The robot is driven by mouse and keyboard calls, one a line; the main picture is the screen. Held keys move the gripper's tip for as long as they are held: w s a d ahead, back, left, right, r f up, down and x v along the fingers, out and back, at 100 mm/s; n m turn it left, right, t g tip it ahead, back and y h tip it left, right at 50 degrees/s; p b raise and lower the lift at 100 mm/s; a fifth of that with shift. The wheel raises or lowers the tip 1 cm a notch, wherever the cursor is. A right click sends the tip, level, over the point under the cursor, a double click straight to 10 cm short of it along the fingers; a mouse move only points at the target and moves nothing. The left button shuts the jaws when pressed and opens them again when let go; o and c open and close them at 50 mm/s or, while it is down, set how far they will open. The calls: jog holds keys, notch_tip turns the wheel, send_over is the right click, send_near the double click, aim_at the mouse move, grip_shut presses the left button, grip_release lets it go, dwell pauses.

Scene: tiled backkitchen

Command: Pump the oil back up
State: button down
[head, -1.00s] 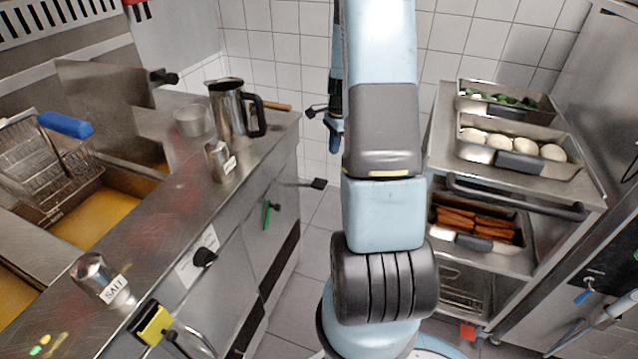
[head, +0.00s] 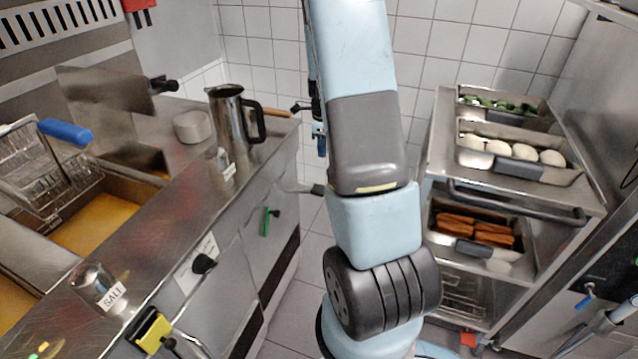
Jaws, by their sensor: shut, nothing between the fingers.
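The fryer stands at left, with golden oil (head: 98,222) in its vat and a wire basket (head: 60,180) with a blue handle above it. On the fryer's front are a black knob (head: 203,263), a green-handled lever (head: 265,221) and a black-ended lever (head: 312,188). A yellow and black fitting (head: 150,328) sits at the lower front edge. I cannot tell which of these works the pump. My gripper (head: 319,142) hangs near the tiled back wall, beyond the counter's right end, partly hidden by my arm. It is small and apart from the levers; it looks shut and empty.
A steel jug (head: 229,118), a small round pot (head: 192,126) and shakers, one labelled SALT (head: 97,288), stand on the counter. At right a steel cart (head: 440,135) carries trays of greens, white balls and sausages. A floor gap lies between.

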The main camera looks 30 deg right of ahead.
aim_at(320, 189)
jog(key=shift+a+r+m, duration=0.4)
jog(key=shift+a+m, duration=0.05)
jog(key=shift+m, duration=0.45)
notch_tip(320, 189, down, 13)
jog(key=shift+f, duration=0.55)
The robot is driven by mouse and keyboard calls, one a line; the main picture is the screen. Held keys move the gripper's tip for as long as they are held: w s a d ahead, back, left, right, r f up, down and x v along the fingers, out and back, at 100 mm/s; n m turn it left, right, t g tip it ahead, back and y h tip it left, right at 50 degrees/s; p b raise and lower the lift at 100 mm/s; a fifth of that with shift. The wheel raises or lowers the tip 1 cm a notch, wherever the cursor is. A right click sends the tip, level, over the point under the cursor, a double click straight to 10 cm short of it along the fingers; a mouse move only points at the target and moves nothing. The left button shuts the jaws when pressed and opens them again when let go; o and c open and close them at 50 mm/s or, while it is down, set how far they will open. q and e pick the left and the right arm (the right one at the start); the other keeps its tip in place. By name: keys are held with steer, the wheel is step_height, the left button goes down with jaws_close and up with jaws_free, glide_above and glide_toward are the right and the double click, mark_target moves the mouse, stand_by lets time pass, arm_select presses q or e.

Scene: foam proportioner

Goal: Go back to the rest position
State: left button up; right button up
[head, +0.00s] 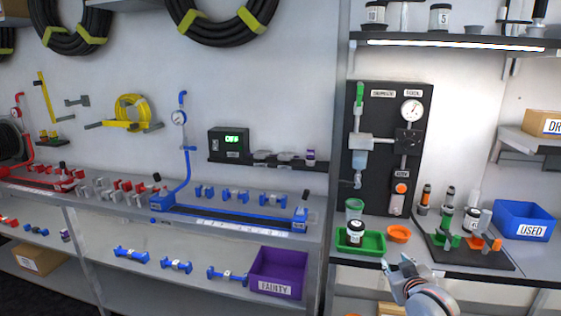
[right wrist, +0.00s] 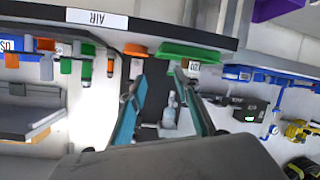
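My right gripper (head: 397,264) is low in the head view, in front of the right bench's front edge. In the right wrist view its two fingers (right wrist: 156,76) stand apart with nothing held between them. The foam proportioner panel (head: 383,190), a black board with a gauge, green and orange knobs and a clear spout, is on the wall behind the bench. My left gripper is not in view.
An orange bowl (head: 399,234), a black stand (head: 495,261) with several fittings and a blue USED bin (head: 524,208) sit on the right bench. A purple FAULTY bin (head: 278,277) and blue fittings are on the left bench. A lit shelf (head: 455,42) hangs above.

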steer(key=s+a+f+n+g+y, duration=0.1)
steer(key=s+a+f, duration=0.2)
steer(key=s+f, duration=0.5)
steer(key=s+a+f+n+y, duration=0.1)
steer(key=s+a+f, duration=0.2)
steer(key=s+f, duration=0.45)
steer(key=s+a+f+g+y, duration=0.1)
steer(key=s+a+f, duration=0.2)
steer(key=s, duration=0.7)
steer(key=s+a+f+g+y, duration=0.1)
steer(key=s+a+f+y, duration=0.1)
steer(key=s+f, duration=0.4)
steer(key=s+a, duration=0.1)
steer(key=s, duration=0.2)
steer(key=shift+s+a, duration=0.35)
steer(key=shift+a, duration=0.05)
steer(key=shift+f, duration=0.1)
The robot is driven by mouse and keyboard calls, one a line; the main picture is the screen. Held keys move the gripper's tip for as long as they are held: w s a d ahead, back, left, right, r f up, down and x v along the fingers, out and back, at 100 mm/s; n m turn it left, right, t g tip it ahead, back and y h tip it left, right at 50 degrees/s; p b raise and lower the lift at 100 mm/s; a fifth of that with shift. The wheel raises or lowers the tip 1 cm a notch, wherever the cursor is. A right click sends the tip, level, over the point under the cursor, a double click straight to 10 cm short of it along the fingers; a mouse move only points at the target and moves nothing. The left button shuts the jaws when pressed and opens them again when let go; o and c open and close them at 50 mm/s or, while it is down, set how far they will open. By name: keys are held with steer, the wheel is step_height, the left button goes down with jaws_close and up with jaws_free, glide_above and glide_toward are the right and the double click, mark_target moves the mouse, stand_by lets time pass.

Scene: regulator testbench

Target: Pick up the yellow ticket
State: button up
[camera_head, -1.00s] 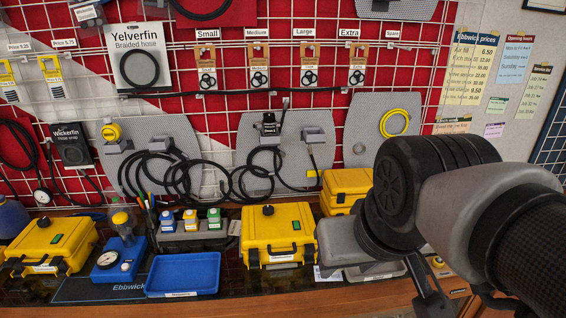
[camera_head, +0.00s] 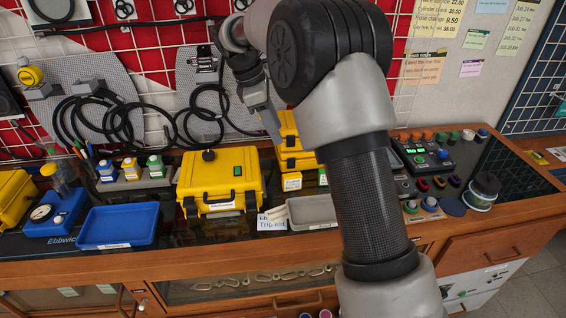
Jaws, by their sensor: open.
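I cannot pick out a yellow ticket with certainty. A small yellow item with a pale label (camera_head: 291,181) stands on the counter, just right of the large yellow case (camera_head: 220,183). A small yellowish paper (camera_head: 538,157) lies at the far right. My gripper (camera_head: 275,132) hangs in front of the wall panels, above and behind the large yellow case, left of my elbow. It is small and partly hidden by my arm; it is open, and nothing shows in it. My arm covers part of the counter's middle.
Stacked yellow cases (camera_head: 291,136) stand behind my arm. A blue tray (camera_head: 118,227), a gauge block (camera_head: 54,213) and a grey tray (camera_head: 312,212) line the counter (camera_head: 160,262). A black control box (camera_head: 427,157) and several knobs are at right. Hoses hang on the wall.

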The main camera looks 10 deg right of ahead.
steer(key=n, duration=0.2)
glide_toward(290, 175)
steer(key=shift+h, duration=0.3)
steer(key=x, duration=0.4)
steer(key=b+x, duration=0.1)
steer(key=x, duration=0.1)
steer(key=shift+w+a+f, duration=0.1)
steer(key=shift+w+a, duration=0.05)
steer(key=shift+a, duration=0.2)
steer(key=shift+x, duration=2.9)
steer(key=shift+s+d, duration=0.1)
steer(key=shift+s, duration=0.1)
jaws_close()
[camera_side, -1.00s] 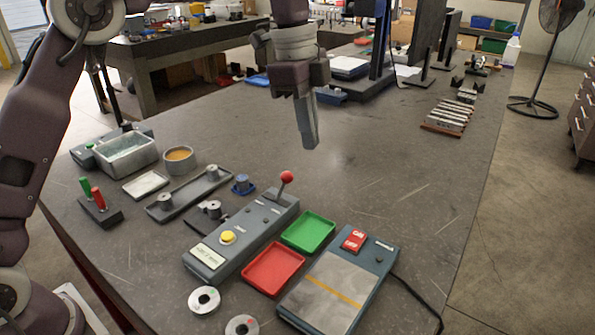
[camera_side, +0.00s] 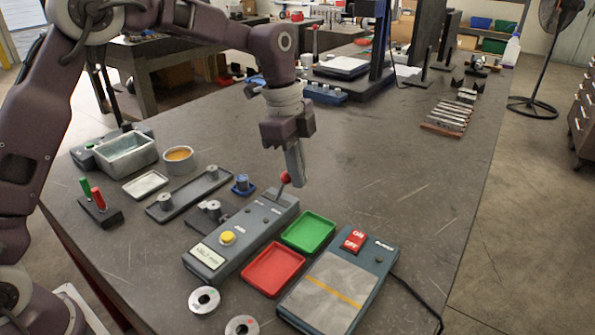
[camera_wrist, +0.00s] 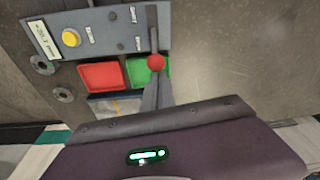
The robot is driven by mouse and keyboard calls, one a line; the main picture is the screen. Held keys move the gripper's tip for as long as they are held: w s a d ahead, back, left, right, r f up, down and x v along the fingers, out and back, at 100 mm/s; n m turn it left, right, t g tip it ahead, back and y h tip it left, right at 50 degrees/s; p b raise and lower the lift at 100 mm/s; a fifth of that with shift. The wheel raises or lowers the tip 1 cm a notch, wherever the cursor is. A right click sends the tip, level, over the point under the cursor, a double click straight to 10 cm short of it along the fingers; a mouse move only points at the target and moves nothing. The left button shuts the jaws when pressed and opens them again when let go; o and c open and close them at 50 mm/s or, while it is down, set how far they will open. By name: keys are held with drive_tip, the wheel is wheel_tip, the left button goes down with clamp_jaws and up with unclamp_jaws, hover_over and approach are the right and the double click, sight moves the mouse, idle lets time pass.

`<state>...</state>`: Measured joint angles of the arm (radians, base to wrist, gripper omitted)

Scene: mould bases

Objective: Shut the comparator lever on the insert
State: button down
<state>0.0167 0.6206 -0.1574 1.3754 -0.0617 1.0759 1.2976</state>
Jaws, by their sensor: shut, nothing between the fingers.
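The comparator (camera_side: 240,238) is a long grey box with a yellow button and a label on its near end. Its lever, with a red ball knob (camera_side: 285,177), stands at the far end. My gripper (camera_side: 299,184) is shut and empty, its fingertips pointing down right beside the knob. In the wrist view the red knob (camera_wrist: 156,62) shows just beyond the tips of my gripper (camera_wrist: 155,88); whether they touch I cannot tell. The comparator (camera_wrist: 100,32) also shows there. I cannot pick out an insert in it.
A green tray (camera_side: 309,246) and a red tray (camera_side: 296,268) lie right of the comparator. A grey device with a red ON/OFF switch (camera_side: 354,241) is further right. A blue holder (camera_side: 242,188) and a metal fixture (camera_side: 190,197) lie left. Ringed discs (camera_side: 204,300) lie in front.

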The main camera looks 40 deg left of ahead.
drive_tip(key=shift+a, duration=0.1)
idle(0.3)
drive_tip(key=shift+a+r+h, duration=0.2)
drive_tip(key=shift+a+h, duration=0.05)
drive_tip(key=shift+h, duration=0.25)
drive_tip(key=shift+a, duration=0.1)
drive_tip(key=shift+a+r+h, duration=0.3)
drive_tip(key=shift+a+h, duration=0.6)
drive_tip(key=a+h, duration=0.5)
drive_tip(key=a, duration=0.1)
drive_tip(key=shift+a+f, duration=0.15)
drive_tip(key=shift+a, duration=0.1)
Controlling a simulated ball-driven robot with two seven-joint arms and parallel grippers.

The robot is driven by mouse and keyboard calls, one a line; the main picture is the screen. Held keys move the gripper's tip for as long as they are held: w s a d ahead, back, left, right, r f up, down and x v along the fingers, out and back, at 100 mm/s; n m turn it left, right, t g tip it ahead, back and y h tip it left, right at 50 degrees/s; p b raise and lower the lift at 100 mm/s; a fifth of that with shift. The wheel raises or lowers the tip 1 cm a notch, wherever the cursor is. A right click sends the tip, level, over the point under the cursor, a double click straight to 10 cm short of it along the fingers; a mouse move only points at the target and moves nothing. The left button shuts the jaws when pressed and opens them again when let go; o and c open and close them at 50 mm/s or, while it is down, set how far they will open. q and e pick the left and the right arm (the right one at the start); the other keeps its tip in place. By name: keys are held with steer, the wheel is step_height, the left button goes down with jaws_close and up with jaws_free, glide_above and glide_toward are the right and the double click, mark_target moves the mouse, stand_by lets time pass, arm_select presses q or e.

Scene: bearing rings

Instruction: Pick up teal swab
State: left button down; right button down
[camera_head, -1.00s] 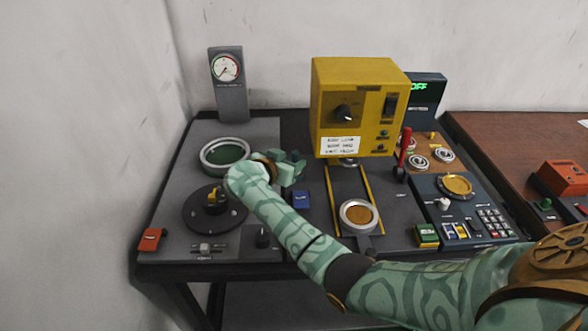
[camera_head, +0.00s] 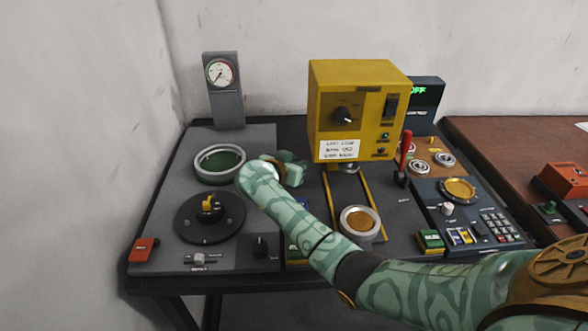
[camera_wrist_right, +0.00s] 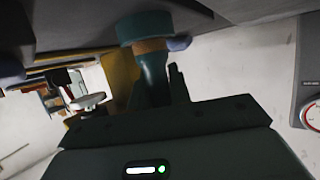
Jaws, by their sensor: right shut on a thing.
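The teal swab (camera_wrist_right: 152,75) shows in the right wrist view, with a wide teal end and a brown band below it. Its narrow part runs down between the jaws of my right gripper (camera_wrist_right: 155,88), which is shut on it. In the head view my right gripper (camera_head: 292,170) is over the table, just right of the green round dish and left of the yellow machine. The swab cannot be told apart from the teal hand there. My left gripper is not in view.
A grey-rimmed green dish (camera_head: 220,181) and a dark turntable (camera_head: 228,222) lie to the left, with a dial gauge (camera_head: 221,75) behind. The yellow machine (camera_head: 345,82) stands to the right, with a metal cup (camera_head: 360,238) in front. A red lever (camera_head: 406,147) stands beside it.

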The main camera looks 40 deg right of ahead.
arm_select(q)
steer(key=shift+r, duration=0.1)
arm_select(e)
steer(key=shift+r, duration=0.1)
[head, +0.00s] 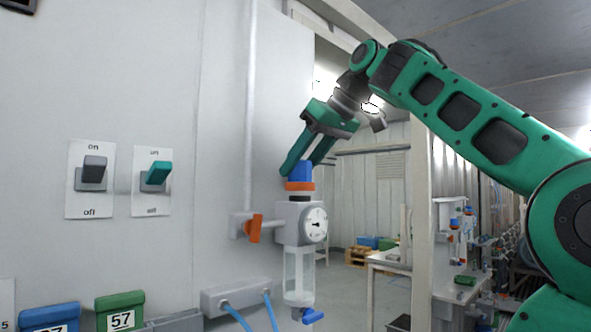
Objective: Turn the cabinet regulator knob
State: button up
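The cabinet regulator (290,222) is a grey block on the white cabinet wall, with a round dial gauge (315,224) on its right side. Its blue knob (300,173) stands upright on top, above an orange ring (300,186). My green gripper (301,168) comes down from the upper right with its two fingers apart. The fingertips are at the blue knob, one to each side of it in this view. I cannot tell whether they touch or grip it.
An orange valve handle (254,228) sits left of the regulator, and a clear bowl (299,275) hangs below it. Two on/off switches (92,172) (155,177) are on the wall at left. A junction box (238,297) with blue hoses is low. A bench (462,280) stands at right.

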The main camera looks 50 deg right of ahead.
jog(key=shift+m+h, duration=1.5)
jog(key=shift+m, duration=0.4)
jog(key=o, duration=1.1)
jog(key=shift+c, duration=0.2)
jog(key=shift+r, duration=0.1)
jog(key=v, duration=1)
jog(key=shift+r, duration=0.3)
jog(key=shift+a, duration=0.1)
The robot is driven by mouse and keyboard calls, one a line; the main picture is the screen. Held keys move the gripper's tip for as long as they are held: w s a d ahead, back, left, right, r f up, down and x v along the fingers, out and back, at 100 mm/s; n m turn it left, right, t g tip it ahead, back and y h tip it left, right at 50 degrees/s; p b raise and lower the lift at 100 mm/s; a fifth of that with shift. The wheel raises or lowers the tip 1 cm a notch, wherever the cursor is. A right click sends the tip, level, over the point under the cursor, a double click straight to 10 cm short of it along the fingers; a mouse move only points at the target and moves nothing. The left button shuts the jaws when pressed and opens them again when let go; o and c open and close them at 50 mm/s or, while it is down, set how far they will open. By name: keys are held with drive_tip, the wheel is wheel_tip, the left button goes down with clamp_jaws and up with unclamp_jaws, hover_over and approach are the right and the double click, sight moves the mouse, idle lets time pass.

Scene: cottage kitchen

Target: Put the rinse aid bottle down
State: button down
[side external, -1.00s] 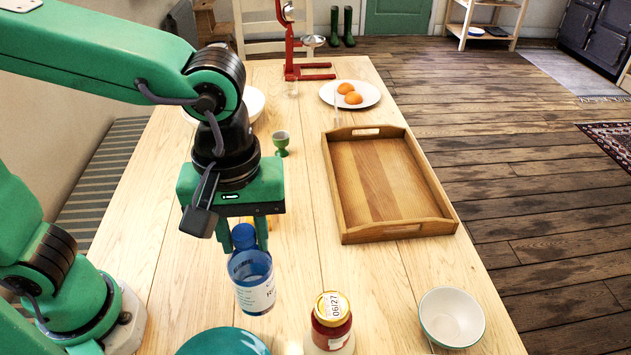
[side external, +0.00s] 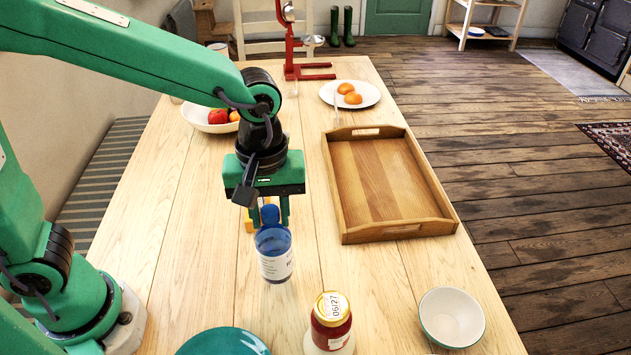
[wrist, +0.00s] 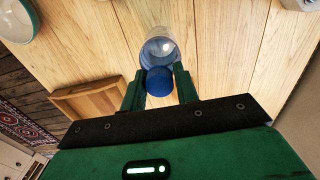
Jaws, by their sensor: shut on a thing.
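The rinse aid bottle (side external: 274,256) is a clear blue bottle with a blue cap and a white label. My gripper (side external: 270,215) is shut on it near the cap, and the bottle hangs roughly upright below the fingers. In the wrist view my gripper (wrist: 160,88) has a finger on each side of the blue cap, and the bottle (wrist: 160,48) extends beyond it. I cannot tell whether its base touches the wooden table (side external: 195,290) or is just above it.
A wooden tray (side external: 334,195) lies to the right. A red jar (side external: 331,322), a white bowl (side external: 452,318) and a teal plate (side external: 222,343) are near the front. A fruit bowl (side external: 200,120) and a plate with oranges (side external: 369,97) are farther back. Bare table lies left of the bottle.

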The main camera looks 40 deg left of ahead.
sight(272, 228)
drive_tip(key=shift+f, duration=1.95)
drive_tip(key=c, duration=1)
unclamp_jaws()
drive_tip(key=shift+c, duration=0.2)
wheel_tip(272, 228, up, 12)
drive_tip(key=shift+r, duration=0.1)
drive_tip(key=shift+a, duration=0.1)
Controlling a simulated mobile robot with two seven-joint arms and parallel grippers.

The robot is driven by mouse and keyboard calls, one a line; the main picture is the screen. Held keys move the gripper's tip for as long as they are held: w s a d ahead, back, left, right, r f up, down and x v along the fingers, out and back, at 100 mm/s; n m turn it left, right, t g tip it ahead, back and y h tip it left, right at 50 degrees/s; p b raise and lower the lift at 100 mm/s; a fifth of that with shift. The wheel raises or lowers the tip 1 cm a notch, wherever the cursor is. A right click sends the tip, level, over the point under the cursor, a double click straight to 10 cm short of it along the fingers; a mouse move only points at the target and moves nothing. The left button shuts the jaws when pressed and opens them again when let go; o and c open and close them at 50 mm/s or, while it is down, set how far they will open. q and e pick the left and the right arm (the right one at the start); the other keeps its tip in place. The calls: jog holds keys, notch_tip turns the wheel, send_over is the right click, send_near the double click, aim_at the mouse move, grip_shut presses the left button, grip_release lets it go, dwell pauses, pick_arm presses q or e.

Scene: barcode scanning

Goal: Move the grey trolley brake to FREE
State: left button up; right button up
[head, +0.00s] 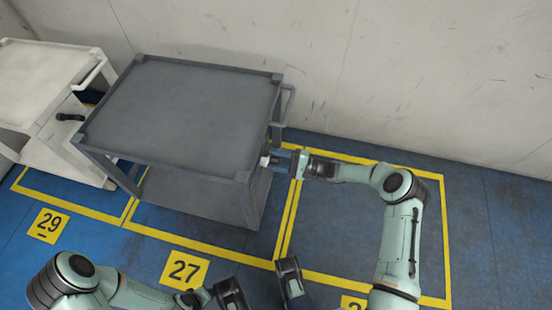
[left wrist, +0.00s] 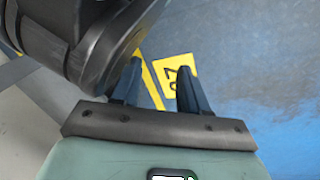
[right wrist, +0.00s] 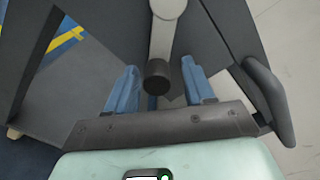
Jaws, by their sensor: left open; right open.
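The grey trolley (head: 185,105) stands in a yellow-outlined bay in the head view. Its brake lever (right wrist: 162,38) is a pale grey arm with a black knob (right wrist: 157,76) in the right wrist view. My right gripper (head: 281,158) is open at the trolley's right end. In the right wrist view my right gripper's blue fingers (right wrist: 158,68) stand on either side of the knob, with gaps visible. The lever's pale part (head: 265,161) shows just beyond the fingertips. No brake marking is readable. My left gripper (head: 303,297) is open and empty above the floor.
A white trolley (head: 40,75) with a black-knobbed lever (head: 70,117) stands to the left. The grey trolley's handle (head: 289,105) rises near my right gripper. A wall (head: 420,70) runs behind. The right-hand bay holds no trolley. Yellow floor plates (head: 185,270) carry numbers.

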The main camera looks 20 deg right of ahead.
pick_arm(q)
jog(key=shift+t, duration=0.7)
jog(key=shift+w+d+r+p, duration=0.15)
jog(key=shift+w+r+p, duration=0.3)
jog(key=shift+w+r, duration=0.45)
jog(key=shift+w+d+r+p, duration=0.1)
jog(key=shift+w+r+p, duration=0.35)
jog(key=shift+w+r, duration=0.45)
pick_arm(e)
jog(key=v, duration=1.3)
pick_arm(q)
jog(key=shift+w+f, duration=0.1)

▬▬▬▬▬▬▬▬▬▬

## [PROBLEM REQUIREMENTS]
Show, from the material above, each line that includes the string "Controlling".

## [TASK OUTPUT]
Controlling a simulated ball-driven robot with two seven-joint arms and parallel grippers.
Controlling a simulated mobile robot with two seven-joint arms and parallel grippers.

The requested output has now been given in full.